=== AIM ===
Leaving out the pictures, retype all the material exactly.

=== INFORMATION SUPPLIED ===
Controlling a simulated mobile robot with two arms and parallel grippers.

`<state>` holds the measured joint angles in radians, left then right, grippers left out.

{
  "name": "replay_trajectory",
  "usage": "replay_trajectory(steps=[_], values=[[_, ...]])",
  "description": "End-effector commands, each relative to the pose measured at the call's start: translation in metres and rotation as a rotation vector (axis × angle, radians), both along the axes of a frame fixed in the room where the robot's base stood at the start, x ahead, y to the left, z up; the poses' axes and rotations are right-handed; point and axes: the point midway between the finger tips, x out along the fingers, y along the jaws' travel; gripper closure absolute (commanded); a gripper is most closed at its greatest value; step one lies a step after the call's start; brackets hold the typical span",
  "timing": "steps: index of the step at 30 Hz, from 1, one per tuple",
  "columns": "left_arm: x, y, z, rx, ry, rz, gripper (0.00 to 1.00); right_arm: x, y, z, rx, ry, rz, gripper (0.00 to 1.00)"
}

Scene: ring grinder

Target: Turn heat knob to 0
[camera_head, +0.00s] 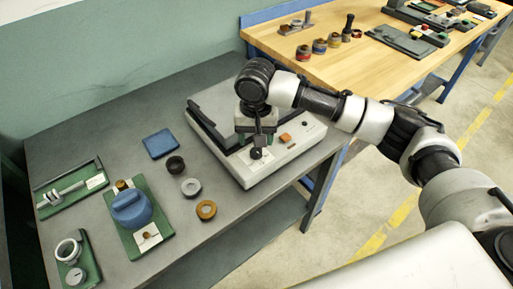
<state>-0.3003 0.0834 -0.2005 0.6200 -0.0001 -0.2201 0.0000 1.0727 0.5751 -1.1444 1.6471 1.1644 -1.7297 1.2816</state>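A white and grey bench machine (268,172) stands on the grey table. Its sloped front panel carries a small dark knob (256,154), an orange button (285,137) and another small dark knob (304,123). I cannot read labels, so I cannot tell which is the heat knob. My right gripper (258,143) points down over the panel, with its fingertips at the left dark knob. The fingers partly hide that knob, and I cannot tell whether they touch or grip it. The gripper body also hides part of the machine's top. My left gripper is not in view.
On the grey table (95,143), left of the machine, are a blue square pad (159,143), several rings, a green board with a blue rounded part (131,208) and other green fixtures. A wooden bench (385,68) with parts stands behind right.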

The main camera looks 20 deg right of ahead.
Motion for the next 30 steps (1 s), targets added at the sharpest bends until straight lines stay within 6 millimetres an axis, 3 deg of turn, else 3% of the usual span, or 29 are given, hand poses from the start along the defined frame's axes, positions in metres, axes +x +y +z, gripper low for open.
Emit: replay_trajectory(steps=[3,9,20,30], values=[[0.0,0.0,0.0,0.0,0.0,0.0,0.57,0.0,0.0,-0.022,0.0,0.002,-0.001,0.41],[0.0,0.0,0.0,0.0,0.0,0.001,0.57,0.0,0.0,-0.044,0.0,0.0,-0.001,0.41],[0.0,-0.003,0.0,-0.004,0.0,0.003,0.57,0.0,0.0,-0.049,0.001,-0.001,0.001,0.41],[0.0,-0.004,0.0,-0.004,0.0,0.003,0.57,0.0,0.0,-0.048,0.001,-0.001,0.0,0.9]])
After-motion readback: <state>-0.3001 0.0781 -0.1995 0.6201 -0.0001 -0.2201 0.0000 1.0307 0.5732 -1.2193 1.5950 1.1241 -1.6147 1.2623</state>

=== TASK SOLUTION ===
Controlling a simulated mobile robot with two arms and parallel grippers.

`<state>` holds the measured joint angles in radians, left then right, grippers left out.

{
  "name": "replay_trajectory",
  "usage": "replay_trajectory(steps=[_], values=[[_, ...]])",
  "description": "End-effector commands, each relative to the pose measured at the call's start: translation in metres and rotation as a rotation vector (axis × angle, radians), both along the axes of a frame fixed in the room where the robot's base stood at the start, x ahead, y to the left, z up; the poses' axes and rotations are right-handed; point and axes: the point midway between the finger tips, x out along the fingers, y along the jaws' travel; gripper closure absolute (commanded); a gripper is most closed at its greatest value; step one lies a step after the call's start; brackets hold the typical span",
  "timing": "steps: index of the step at 30 Hz, from 1, one per tuple",
  "columns": "left_arm: x, y, z, rx, ry, rz, gripper (0.00 to 1.00); right_arm: x, y, z, rx, ry, rz, gripper (0.00 to 1.00)"
}

Scene: ring grinder

Target: Turn heat knob to 0
[camera_head, +0.00s] 
<state>-0.3003 0.0834 -0.2005 0.6200 -0.0001 -0.2201 0.0000 1.0727 0.5751 -1.1444 1.6471 1.1644 -1.7297 1.2816</state>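A white and grey bench machine (268,172) stands on the grey table. Its sloped front panel carries a small dark knob (256,154), an orange button (285,137) and another small dark knob (304,123). I cannot read labels, so I cannot tell which is the heat knob. My right gripper (258,143) points down over the panel, with its fingertips at the left dark knob. The fingers partly hide that knob, and I cannot tell whether they touch or grip it. The gripper body also hides part of the machine's top. My left gripper is not in view.
On the grey table (95,143), left of the machine, are a blue square pad (159,143), several rings, a green board with a blue rounded part (131,208) and other green fixtures. A wooden bench (385,68) with parts stands behind right.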

The main camera looks 20 deg right of ahead.
Motion for the next 30 steps (1 s), targets added at the sharpest bends until straight lines stay within 6 millimetres an axis, 3 deg of turn, else 3% of the usual span, or 29 are given, hand poses from the start along the defined frame's axes, positions in metres, axes +x +y +z, gripper low for open.
Emit: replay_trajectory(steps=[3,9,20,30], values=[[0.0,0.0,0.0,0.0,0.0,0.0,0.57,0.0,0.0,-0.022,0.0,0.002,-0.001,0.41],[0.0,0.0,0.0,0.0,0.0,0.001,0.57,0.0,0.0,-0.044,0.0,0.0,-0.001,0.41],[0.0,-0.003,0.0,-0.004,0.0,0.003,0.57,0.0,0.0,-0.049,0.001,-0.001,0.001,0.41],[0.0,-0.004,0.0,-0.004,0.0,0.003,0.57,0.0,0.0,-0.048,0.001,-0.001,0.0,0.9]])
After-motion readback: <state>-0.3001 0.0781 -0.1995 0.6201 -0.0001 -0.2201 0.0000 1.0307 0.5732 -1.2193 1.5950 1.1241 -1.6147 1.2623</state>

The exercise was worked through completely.